ECONOMY

Nova could soon be seen on UK TVs

Nova, Greece?s satellite TV broadcaster, should be able to have subscribers in the UK or other European countries, an adviser to Europe’s top court said on Thursday in a legal opinion that could change the way soccer fans follow their sport.

A nonbinding opinion by Advocate General Juliane Kokott at the European Court of Justice (ECJ) on whether a rights holder such as the English Premier League can license its content on a country-by-country basis suggested that such deals were in contravention of European law.

The sale of broadcast rights in this way allows channels to maximize the value of their product but shuts other broadcasters out in some countries.

Kokott’s opinion concerned two cases, one of them involving British pub owner Karen Murphy, who acquired a Nova decoder from Greece to show Premier League games on her pub TV, on the grounds that the BSkyB Sky Sports monthly subscription was too expensive.

A monthly subscription to Nova, which has about 350,000 customers, costs between 27 and 58 euros compared to a reported outlay of between 500 and 2,000 pounds (600 and 2,300 euros) per month that Sky demands from some 50,000 pubs that subscribe to its service in the UK.

Murphy was sued by a body representing the broadcasting interests of the 20 English Premier League clubs.
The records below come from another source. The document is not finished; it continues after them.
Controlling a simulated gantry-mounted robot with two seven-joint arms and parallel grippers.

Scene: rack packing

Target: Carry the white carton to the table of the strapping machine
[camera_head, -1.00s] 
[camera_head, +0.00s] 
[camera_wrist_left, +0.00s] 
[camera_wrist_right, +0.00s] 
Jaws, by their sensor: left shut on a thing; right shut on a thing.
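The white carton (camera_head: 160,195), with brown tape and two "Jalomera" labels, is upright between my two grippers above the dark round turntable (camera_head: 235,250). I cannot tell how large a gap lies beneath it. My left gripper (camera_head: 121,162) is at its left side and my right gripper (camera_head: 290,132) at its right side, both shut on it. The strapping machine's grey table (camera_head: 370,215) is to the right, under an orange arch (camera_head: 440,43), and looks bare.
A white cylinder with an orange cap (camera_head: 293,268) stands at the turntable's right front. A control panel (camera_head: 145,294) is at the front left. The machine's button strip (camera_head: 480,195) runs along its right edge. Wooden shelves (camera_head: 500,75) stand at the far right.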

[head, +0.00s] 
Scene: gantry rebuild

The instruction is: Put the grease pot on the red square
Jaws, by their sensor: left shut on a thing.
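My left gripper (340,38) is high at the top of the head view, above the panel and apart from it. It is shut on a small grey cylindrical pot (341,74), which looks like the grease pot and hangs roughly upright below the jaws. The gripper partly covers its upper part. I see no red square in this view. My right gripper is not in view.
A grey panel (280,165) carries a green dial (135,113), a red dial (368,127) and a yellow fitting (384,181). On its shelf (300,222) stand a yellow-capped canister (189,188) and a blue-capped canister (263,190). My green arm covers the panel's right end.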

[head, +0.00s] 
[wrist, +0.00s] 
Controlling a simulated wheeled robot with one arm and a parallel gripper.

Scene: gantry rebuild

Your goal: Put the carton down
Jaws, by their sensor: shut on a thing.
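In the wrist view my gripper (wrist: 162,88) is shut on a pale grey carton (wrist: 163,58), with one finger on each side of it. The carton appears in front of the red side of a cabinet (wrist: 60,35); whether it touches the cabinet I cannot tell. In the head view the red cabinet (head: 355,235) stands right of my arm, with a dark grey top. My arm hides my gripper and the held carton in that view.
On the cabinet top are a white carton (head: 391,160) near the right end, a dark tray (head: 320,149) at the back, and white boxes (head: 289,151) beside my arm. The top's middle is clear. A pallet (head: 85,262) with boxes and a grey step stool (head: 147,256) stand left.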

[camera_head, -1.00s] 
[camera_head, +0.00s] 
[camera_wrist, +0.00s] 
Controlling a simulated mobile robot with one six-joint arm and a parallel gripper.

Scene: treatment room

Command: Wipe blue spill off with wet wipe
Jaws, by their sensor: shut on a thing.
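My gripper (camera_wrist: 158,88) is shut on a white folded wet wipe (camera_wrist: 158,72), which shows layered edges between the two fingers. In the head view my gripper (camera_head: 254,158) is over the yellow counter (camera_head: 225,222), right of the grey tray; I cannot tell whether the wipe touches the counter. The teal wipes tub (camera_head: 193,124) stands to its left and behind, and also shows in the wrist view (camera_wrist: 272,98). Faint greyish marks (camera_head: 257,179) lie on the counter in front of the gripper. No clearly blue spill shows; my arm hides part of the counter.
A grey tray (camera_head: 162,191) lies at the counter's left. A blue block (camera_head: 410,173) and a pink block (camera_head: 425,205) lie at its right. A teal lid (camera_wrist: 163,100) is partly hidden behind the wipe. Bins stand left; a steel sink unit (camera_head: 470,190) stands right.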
She appealed to the ECJ after losing her case in an English court.

But Kokott?s opinion could end up vindicating the pub landlady. «The exclusivity agreement relating to transmission of football matches is contrary to European Union law,» she said in her opinion, adding that «exclusivity of the rights in question have the effect of partitioning the internal market into quite separate national markets, something which constitutes a serious impairment of freedom to provide services.”

Kokott said that the «economic exploitation of the [TV] rights is not undermined by the use of foreign decoder cards as the corresponding charges have been paid for those cards.”

“Whilst those charges are not as high as the charges imposed in the UK there is… no specific right to charge different prices for a work in each member state,» she added.

Kokott said that the idea of selling on a territorial exclusivity basis was «tantamount to profiting from the elimination of the internal market.”

The ECJ is due to rule on Murphy?s case later this year.